A marzo i prezzi sono saliti del 3,5%, oltre le attese. Su anche l’indice core. Per gli investitori l’ipotesi giugno è archiviata. E ora l’attesa è di due sole sforbiciate
Il primo taglio dei tassi USA si allontana. Come temuto, a marzo l’inflazione a stelle e strisce ha accelerato oltre le attese e ha azzerato sui mercati la speranza che la Federal Reserve possa avviare il suo ciclo di allentamento a giugno. I prezzi al consumo sono saliti del 3,5%, sopra il 3,2% di febbraio e più del consensus che prevedeva un incremento del 3,4%. Anche il dato core è cresciuto oltre le stime degli analisti, attestandosi al 3,8%. Su base mensile l’aumento è stato, sia per l’indice generale che per quello al netto di alimenti ed energia, dello 0,4%, oltre il +0,3% pronosticato.
Per gli investitori il primo taglio slitta a settembre
Immediata la reazione dei mercati che avevano già ridotto al 56,2% le scommesse su una prima sforbiciata a giugno (dal 61,5% di una settimana fa), alla luce della resilienza dell’economia americana e della forza del mercato del lavoro. Dopo il CPI di marzo, secondo il FedWatch Tool di CME, questa possibilità è crollata al 26% e anche l’ipotesi luglio non viene più data per scontata. Ora gli investitori prevedono al massimo due riduzioni da un quarto di punto per quest’anno, rispetto alle tre stimate in precedenza e che i banchieri del Fomc avevano segnalato come probabili.
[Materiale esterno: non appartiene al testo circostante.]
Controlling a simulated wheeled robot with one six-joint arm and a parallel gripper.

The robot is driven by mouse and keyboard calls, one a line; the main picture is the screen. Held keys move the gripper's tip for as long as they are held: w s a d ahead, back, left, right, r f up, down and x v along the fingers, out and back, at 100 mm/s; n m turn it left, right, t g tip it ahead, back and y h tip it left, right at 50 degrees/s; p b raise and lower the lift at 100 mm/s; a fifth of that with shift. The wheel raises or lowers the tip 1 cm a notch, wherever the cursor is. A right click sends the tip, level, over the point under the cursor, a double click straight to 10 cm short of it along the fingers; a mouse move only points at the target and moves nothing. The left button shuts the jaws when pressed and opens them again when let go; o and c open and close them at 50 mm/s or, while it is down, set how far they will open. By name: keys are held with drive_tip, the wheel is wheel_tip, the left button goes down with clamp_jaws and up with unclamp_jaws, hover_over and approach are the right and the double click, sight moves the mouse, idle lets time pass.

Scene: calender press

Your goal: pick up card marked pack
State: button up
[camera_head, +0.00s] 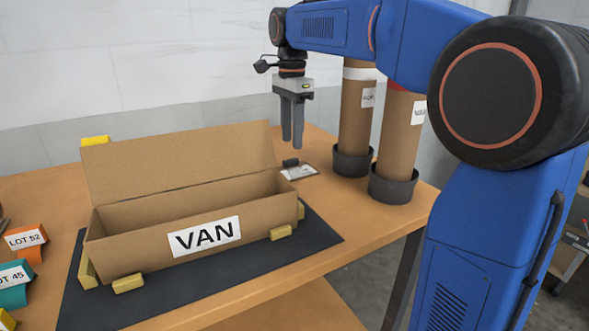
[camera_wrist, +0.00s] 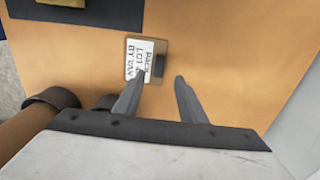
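The card marked pack (camera_head: 300,172) lies flat on the table behind the right end of the VAN box, with a small dark block at its edge. In the wrist view the card (camera_wrist: 134,68) shows printed lines, the top one reading like PACK, and the dark block (camera_wrist: 158,66) stands on its right side. My gripper (camera_head: 292,146) points down above the card, apart from it. In the wrist view my gripper (camera_wrist: 161,78) has its two fingers spread with nothing between them; the left fingertip overlaps the card's lower edge in the picture.
An open cardboard box marked VAN (camera_head: 150,250) sits on a dark mat (camera_head: 310,245) between yellow blocks. Two cardboard tubes, one rear (camera_head: 355,115) and one front (camera_head: 398,140), stand in dark round holders right of the card. LOT-labelled pieces (camera_head: 28,240) lie at the far left.

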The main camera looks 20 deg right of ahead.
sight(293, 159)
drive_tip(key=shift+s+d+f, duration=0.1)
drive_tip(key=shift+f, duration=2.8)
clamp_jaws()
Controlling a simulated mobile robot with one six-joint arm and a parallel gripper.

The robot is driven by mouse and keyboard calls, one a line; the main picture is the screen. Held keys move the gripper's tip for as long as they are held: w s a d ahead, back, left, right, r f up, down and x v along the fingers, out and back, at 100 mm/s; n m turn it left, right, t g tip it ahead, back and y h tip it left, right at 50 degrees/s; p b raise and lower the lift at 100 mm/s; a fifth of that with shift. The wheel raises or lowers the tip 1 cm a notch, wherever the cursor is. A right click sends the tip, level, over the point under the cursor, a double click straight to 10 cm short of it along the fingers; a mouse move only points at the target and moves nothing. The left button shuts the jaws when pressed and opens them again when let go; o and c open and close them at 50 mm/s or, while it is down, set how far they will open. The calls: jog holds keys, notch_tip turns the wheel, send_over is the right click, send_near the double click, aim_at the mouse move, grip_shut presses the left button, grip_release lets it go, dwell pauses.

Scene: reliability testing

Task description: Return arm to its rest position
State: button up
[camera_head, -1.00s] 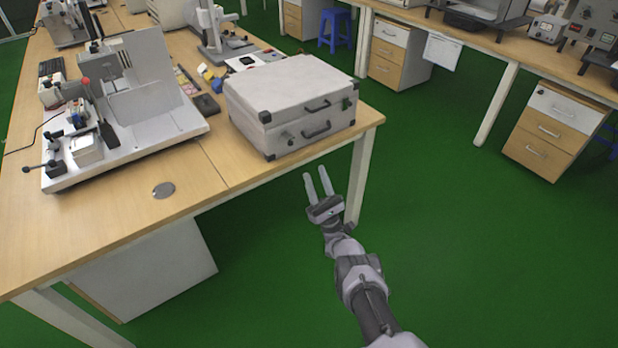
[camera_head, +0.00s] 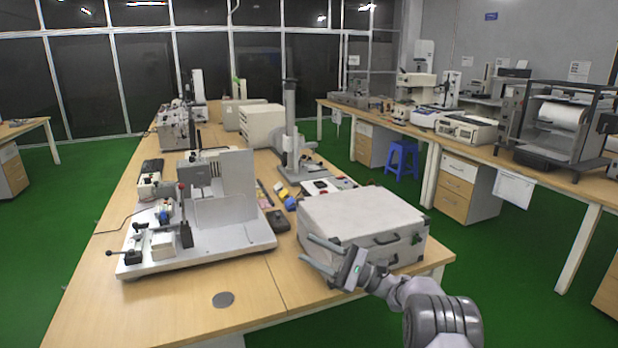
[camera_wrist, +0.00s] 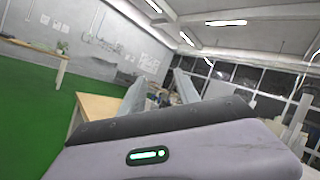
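My gripper (camera_head: 318,256) is in front of the near left side of the grey case in the head view, with its two fingers spread apart and nothing between them. My arm comes in from the lower right. In the wrist view my gripper (camera_wrist: 162,92) also shows two separated fingers, with the room beyond them. I cannot tell whether the fingers touch the case.
The grey case (camera_head: 360,212) lies near the right edge of the wooden table (camera_head: 190,310). A test machine (camera_head: 215,215) stands to its left. A second bench (camera_head: 500,160) with instruments runs along the right. A blue stool (camera_head: 402,158) stands between. Green floor (camera_head: 480,255) is open at right.

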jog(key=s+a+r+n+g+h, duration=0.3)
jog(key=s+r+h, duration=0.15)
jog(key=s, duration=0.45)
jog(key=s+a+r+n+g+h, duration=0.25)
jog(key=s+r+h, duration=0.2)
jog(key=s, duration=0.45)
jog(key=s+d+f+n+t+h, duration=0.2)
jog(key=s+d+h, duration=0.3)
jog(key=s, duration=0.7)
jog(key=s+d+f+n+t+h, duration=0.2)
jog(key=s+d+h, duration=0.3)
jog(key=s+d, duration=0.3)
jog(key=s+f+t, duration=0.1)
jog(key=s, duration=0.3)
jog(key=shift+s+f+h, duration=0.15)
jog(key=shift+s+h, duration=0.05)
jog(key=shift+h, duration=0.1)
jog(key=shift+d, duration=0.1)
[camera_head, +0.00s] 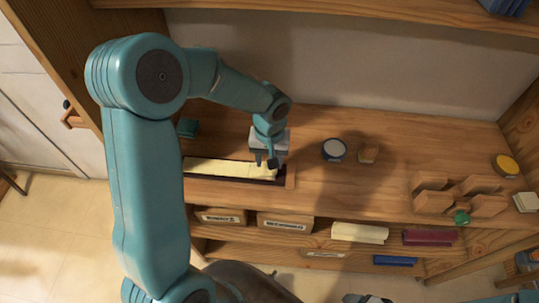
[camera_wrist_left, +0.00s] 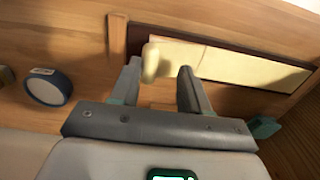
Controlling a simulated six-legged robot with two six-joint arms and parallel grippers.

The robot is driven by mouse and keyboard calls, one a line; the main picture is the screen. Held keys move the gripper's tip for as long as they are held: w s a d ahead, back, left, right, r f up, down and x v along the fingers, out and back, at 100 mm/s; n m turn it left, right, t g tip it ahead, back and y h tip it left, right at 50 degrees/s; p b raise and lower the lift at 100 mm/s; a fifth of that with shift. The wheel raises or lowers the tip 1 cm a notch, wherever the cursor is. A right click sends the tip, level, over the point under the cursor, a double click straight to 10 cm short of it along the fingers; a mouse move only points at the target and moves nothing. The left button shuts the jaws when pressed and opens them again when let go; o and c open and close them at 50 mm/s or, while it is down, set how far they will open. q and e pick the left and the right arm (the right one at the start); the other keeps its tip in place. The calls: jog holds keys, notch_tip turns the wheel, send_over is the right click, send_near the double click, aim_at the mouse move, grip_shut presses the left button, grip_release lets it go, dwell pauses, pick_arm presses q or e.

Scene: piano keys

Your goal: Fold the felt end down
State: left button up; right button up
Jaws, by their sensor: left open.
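A long cream strip (camera_head: 225,168), seemingly the felt, lies in a dark shallow tray (camera_head: 290,180) on the wooden bench. In the left wrist view the strip (camera_wrist_left: 240,65) runs off to the right. A rounded pale end (camera_wrist_left: 151,63) stands up beside the strip's left part, close to the left fingertip; whether it touches the finger I cannot tell. My left gripper (camera_head: 265,162) is open, with its fingers over the right end of the strip. In the left wrist view its fingers (camera_wrist_left: 160,70) are spread around the area of the raised end. My right gripper is not clearly seen.
A round white-topped tin (camera_head: 334,150) and a small wooden block (camera_head: 368,153) stand right of the tray. Wooden holders (camera_head: 432,195) and a yellow-topped jar (camera_head: 505,166) are farther right. A green object (camera_head: 187,128) is behind the tray's left part. Bench between is clear.

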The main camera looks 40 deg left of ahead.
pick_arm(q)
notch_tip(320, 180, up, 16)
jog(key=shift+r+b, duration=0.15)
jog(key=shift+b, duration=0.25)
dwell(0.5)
Con la maggior parte dei trader convinta che Jerome Powell e colleghi aspetteranno settembre.
Filippo Diodovich, senior market strategist di IG Italia
Filippo Diodovich, senior market strategist di IG Italia, fa notare come i dati relativi al mese scorso abbiano evidenziato pressioni inflazionistiche ancora forti. “Tenendo conto anche delle cifre robuste sul mondo del lavoro crediamo che le possibilità che il Fomc possa decidere di tagliare i tassi di interesse nei prossimi mesi siano molto basse. A nostro avviso diventa sempre più probabile lo scenario che prevede un taglio del costo del denaro nella riunione di settembre”, osserva. Per l’esperto, infatti, la preoccupazione dell’istituto centrale è soprattutto legata al ritorno delle pressioni sui prezzi. E al momento non ci sono le condizioni per procedere a un cambio nelle strategie monetarie. “La reazione sui mercati finanziari è stata forte visto che scontavano un taglio del costo del denaro fra giugno e luglio”, sottolinea.
Sulla stessa linea Jack Amy, portfolio analyst di Moneyfarm, che fa notare come il valore registrato a marzo sia stato trainato dai prezzi del gas e dei servizi abitativi. “Entrambe le letture, quella generale e quella core, sono risultate superiori rispetto alle attese degli analisti e delineano un quadro piuttosto hawkish, che mette in dubbio l’ipotesi di una prima sforbiciata da parte della FED già a partire dal mese di giugno”, commenta lo specialista.